Task goal:
Return, unaltered, every line from the beginning of the material below up to and including the one with "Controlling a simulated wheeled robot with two".

________________________________________

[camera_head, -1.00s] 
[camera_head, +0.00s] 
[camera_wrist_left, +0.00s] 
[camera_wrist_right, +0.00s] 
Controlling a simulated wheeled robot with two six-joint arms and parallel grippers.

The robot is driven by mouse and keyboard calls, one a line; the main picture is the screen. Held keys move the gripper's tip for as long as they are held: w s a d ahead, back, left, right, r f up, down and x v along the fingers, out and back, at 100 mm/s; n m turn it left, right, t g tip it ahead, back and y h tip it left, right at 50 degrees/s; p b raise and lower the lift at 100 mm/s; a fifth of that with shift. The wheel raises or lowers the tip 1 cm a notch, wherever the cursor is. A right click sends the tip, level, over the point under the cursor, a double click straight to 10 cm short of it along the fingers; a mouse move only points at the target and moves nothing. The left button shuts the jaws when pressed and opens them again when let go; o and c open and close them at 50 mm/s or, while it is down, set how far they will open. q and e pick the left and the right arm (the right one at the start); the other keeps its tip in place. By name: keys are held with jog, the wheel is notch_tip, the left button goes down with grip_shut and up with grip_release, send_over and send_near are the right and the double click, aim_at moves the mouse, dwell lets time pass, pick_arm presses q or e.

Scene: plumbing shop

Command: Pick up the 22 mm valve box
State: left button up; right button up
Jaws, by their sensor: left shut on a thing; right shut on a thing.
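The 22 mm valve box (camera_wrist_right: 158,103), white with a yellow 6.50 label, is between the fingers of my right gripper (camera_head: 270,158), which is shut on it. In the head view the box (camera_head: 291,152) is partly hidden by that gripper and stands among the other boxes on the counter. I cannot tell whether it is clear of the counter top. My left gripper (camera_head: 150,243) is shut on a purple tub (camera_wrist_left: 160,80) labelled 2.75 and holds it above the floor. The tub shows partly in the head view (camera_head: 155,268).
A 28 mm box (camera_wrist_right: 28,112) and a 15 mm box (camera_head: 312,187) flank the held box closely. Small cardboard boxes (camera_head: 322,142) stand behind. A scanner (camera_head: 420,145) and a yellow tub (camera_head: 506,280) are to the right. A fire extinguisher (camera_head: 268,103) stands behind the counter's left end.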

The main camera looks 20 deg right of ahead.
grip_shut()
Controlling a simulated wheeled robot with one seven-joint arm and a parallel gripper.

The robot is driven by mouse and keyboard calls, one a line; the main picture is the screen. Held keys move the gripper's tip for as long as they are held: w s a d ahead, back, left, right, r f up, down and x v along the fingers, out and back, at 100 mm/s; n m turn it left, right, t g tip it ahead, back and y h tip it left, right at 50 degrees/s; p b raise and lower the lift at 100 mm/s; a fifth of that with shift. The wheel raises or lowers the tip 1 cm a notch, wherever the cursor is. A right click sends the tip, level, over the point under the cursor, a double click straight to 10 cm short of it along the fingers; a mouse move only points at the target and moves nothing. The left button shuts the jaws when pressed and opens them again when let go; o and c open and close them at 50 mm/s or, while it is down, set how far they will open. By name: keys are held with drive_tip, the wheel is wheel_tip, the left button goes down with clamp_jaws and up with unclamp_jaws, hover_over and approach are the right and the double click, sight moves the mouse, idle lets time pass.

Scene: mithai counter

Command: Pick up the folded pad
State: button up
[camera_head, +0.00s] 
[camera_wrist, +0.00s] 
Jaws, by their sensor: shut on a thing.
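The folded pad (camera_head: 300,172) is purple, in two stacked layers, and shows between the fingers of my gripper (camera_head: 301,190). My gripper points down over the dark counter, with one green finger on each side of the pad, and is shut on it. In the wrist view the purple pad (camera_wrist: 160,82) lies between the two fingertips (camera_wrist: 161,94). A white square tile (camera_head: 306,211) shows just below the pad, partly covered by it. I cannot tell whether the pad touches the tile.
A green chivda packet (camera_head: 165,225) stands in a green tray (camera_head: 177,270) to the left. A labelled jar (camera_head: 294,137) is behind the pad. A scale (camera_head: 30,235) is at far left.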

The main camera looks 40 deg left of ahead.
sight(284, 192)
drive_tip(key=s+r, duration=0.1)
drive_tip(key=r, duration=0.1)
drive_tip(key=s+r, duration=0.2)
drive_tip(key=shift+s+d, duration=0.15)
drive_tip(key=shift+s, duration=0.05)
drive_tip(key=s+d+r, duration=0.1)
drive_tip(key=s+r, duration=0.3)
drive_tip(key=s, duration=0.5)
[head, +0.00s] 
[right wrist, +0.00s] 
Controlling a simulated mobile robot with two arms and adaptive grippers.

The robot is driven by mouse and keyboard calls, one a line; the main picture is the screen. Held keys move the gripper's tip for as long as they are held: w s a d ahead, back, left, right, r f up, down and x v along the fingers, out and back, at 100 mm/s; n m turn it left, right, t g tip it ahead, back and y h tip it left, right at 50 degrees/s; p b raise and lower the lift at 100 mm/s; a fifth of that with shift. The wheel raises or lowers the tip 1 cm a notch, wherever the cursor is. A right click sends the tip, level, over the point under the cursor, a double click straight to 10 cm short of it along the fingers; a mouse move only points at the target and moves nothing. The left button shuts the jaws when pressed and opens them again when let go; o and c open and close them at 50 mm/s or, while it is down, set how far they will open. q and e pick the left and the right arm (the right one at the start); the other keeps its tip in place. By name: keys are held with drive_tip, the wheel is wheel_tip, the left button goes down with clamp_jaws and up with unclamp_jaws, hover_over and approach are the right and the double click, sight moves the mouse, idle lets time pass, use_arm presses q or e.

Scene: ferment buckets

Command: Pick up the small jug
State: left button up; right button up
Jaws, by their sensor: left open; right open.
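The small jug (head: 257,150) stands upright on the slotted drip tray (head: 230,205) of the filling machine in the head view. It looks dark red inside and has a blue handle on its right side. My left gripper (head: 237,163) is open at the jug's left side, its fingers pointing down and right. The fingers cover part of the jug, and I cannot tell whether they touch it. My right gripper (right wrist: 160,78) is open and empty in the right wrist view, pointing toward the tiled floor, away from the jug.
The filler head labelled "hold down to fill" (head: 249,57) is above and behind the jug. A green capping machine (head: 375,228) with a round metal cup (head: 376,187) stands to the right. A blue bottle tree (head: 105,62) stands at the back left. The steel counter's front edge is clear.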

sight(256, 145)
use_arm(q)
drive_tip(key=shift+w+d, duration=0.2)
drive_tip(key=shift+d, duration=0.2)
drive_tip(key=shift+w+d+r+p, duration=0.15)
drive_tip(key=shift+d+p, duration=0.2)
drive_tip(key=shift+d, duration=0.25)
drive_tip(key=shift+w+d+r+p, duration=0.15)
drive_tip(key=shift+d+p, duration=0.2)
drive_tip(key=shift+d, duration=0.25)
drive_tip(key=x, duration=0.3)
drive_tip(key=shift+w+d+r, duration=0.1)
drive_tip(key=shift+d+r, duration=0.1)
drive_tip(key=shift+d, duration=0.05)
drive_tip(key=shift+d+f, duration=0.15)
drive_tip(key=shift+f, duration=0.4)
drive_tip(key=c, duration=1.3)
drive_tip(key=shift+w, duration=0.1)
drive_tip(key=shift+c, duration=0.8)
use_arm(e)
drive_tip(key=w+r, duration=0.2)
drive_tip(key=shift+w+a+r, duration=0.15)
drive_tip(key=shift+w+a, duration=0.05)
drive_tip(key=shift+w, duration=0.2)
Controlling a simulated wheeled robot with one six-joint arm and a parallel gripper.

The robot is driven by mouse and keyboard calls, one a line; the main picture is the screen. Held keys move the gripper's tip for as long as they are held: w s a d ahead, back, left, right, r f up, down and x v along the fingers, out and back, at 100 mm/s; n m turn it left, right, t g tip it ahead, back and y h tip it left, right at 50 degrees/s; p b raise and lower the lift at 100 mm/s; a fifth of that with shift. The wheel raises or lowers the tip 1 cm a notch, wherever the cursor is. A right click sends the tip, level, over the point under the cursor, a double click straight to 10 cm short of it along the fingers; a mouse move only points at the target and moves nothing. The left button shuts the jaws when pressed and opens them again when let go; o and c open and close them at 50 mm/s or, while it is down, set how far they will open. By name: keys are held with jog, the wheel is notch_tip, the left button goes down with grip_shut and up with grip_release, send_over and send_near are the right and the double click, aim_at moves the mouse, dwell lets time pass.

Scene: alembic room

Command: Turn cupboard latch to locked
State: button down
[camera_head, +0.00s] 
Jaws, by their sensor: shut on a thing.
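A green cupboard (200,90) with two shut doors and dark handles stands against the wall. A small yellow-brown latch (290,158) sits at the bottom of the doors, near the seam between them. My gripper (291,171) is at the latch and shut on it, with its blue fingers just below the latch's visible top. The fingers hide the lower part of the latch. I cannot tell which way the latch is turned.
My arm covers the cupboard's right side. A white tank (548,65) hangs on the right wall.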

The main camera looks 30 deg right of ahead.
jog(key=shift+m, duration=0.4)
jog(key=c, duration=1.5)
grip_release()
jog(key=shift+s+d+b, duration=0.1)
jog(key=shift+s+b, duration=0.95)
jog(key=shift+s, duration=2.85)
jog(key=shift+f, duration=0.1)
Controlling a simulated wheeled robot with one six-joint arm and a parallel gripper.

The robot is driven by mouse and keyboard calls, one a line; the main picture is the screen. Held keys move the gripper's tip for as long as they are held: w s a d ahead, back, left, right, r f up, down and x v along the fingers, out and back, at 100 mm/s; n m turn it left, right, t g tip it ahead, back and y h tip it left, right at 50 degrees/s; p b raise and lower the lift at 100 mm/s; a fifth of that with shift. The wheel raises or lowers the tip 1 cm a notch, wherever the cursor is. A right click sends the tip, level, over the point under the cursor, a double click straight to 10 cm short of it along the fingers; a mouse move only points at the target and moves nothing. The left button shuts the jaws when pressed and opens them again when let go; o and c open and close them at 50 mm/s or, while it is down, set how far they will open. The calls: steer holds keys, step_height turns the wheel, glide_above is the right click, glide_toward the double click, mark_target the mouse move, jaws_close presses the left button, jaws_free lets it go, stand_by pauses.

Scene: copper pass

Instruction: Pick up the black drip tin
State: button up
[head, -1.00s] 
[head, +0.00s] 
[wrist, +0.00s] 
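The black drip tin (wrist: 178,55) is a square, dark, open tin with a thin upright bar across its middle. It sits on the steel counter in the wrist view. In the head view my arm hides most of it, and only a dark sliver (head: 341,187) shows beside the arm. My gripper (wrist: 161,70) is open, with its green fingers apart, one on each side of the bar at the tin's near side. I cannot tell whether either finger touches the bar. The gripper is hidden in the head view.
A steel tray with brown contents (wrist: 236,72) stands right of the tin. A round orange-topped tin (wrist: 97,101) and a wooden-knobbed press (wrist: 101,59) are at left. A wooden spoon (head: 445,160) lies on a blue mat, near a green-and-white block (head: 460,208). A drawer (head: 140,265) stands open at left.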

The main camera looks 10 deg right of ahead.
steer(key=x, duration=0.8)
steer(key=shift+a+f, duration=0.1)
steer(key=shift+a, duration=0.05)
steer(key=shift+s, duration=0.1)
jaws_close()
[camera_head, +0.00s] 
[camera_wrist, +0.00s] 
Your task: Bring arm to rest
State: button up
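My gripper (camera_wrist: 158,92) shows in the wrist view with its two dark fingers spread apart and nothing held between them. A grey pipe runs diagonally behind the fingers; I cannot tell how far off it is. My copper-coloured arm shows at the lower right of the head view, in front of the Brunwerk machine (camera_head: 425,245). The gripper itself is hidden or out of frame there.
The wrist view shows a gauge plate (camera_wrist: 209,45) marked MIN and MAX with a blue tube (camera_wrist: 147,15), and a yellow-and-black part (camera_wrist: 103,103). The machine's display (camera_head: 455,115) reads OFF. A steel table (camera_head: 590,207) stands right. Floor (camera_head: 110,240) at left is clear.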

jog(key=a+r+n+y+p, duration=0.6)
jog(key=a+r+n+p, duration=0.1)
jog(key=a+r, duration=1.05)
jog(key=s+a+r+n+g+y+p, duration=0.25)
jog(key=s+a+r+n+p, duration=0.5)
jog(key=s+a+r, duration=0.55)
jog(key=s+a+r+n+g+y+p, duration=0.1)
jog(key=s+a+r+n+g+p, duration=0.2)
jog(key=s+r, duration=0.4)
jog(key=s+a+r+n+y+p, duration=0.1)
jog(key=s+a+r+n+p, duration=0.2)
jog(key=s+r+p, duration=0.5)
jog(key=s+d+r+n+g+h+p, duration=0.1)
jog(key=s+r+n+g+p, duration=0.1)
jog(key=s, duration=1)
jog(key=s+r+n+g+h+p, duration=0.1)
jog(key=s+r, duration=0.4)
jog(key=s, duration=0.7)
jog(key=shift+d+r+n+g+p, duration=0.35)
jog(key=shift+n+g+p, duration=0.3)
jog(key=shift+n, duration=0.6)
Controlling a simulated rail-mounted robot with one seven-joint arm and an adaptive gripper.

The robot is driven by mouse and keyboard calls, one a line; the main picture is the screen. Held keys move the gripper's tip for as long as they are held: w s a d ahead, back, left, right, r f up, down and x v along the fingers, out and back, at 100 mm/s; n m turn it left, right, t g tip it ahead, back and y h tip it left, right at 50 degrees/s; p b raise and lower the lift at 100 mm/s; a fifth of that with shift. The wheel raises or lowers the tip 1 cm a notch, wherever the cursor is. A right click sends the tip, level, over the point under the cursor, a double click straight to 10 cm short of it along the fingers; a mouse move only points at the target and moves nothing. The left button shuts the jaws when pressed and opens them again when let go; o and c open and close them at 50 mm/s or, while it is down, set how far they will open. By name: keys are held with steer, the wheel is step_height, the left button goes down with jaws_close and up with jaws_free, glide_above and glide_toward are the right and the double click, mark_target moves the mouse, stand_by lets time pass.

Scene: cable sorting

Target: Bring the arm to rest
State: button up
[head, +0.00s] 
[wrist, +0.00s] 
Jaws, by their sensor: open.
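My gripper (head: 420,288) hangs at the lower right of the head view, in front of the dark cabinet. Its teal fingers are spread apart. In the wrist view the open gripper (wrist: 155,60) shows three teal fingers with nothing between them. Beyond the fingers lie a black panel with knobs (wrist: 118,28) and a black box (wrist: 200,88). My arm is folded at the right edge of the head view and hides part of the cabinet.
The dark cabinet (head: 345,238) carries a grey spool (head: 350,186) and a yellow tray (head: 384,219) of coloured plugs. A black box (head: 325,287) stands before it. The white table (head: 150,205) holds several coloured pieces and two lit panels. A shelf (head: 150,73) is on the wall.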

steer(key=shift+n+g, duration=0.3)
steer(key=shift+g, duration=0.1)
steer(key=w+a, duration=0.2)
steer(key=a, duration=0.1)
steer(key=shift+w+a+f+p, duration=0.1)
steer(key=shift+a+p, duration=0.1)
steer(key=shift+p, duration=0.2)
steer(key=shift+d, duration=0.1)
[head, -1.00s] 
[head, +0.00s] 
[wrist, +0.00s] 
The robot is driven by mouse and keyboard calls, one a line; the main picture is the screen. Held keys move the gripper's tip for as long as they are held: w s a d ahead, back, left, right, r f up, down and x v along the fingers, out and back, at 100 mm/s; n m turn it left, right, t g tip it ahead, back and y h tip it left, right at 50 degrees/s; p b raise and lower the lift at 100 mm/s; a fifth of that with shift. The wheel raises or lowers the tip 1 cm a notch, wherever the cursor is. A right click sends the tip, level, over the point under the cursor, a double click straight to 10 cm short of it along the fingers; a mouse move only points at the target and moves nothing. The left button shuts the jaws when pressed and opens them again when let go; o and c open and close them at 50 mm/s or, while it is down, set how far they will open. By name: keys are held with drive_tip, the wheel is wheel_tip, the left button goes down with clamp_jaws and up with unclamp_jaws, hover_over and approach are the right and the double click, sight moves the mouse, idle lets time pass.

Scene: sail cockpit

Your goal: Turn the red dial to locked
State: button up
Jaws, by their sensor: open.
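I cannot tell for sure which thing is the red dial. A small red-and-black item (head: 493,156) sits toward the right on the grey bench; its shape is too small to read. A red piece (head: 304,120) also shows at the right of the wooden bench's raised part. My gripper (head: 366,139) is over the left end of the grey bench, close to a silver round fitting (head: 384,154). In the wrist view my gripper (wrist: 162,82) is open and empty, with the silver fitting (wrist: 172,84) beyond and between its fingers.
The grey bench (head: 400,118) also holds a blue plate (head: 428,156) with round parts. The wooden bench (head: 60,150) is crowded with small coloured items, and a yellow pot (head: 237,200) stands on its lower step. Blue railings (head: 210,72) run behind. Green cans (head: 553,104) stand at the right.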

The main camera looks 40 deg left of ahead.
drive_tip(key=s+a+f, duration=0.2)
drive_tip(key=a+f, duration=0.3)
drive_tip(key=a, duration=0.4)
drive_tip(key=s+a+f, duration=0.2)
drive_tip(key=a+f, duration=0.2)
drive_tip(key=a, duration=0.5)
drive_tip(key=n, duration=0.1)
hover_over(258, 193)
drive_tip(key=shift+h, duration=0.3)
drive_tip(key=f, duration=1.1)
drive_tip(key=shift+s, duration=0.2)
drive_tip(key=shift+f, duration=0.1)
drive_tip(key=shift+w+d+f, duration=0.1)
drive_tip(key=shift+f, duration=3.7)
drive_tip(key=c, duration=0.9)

________________________________________

Response to this exercise:
[camera_head, -1.00s] 
[camera_head, +0.00s] 
[camera_wrist_left, +0.00s] 
[camera_wrist_right, +0.00s] 
Controlling a simulated wheeled robot with two six-joint arms and parallel grippers.

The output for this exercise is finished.